_CHALLENGE_
Restate the data below word for word. Skip any images it contains.
--- start of SUPPLIED INFORMATION ---
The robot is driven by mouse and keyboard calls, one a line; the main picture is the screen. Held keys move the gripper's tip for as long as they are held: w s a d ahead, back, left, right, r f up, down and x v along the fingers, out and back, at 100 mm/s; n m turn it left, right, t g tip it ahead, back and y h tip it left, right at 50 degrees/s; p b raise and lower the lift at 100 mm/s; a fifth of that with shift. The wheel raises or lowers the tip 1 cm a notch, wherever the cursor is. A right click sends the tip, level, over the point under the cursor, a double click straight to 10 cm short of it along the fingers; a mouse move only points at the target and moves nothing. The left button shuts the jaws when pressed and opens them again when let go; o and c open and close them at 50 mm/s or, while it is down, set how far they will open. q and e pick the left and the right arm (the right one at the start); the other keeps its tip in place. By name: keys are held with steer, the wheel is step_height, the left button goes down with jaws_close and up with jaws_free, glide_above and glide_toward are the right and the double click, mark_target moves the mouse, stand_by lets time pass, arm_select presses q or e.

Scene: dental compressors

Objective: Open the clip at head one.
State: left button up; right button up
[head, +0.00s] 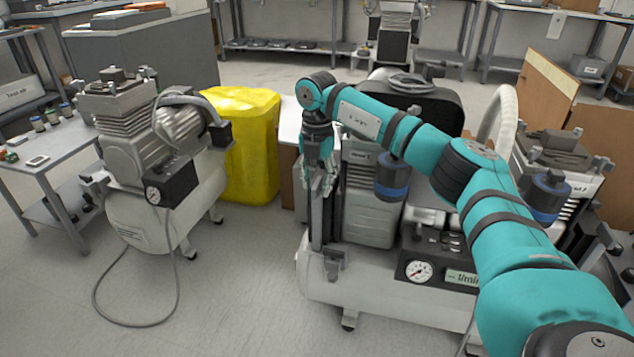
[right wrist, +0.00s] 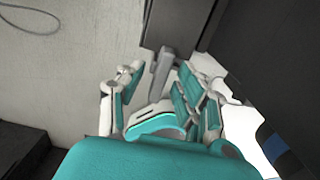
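The large compressor (head: 370,287) with a white tank and a pressure gauge stands at centre right in the head view. Its nearer grey head (head: 370,215) is partly covered by my arm. My right gripper (head: 320,185) points down at that head's left side, by an upright grey bar (head: 316,222). In the right wrist view, the fingers of my right gripper (right wrist: 165,88) are apart. A small grey lever-like part (right wrist: 161,72), possibly the clip, shows between and beyond the fingertips; I cannot tell whether they touch it. My left gripper is not in view.
A smaller compressor (head: 150,165) stands at the left with a hose on the floor. A yellow covered bin (head: 243,145) is behind, between the two. A second head (head: 550,165) and a pale curved hose (head: 502,110) are at the right. The floor at front left is mostly free.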

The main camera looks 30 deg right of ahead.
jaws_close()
--- end of SUPPLIED INFORMATION ---
_EXERCISE RESULT_
The robot is driven by mouse and keyboard calls, one a line; the main picture is the screen. Held keys move the gripper's tip for as long as they are held: w s a d ahead, back, left, right, r f up, down and x v along the fingers, out and back, at 100 mm/s; n m turn it left, right, t g tip it ahead, back and y h tip it left, right at 50 degrees/s; p b raise and lower the lift at 100 mm/s; a fifth of that with shift. The wheel raises or lowers the tip 1 cm a notch, wherever the cursor is. A right click sends the tip, level, over the point under the cursor, a double click straight to 10 cm short of it along the fingers; a mouse move only points at the target and moves nothing. The left button shuts the jaws when pressed and opens them again when let go; o and c open and close them at 50 mm/s or, while it is down, set how far they will open. q and e pick the left and the right arm (the right one at the start); the other keeps its tip in place. By name: keys are held with steer, the wheel is step_height, the left button goes down with jaws_close and up with jaws_free, glide_above and glide_toward are the right and the double click, mark_target moves the mouse, stand_by lets time pass, arm_select presses q or e.

Scene: dental compressors

Objective: Open the clip at head one.
State: left button up; right button up
[head, +0.00s] 
[right wrist, +0.00s] 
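The large compressor (head: 370,287) with a white tank and a pressure gauge stands at centre right in the head view. Its nearer grey head (head: 370,215) is partly covered by my arm. My right gripper (head: 320,185) points down at that head's left side, by an upright grey bar (head: 316,222). In the right wrist view, the fingers of my right gripper (right wrist: 165,88) are apart. A small grey lever-like part (right wrist: 161,72), possibly the clip, shows between and beyond the fingertips; I cannot tell whether they touch it. My left gripper is not in view.
A smaller compressor (head: 150,165) stands at the left with a hose on the floor. A yellow covered bin (head: 243,145) is behind, between the two. A second head (head: 550,165) and a pale curved hose (head: 502,110) are at the right. The floor at front left is mostly free.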

The main camera looks 30 deg right of ahead.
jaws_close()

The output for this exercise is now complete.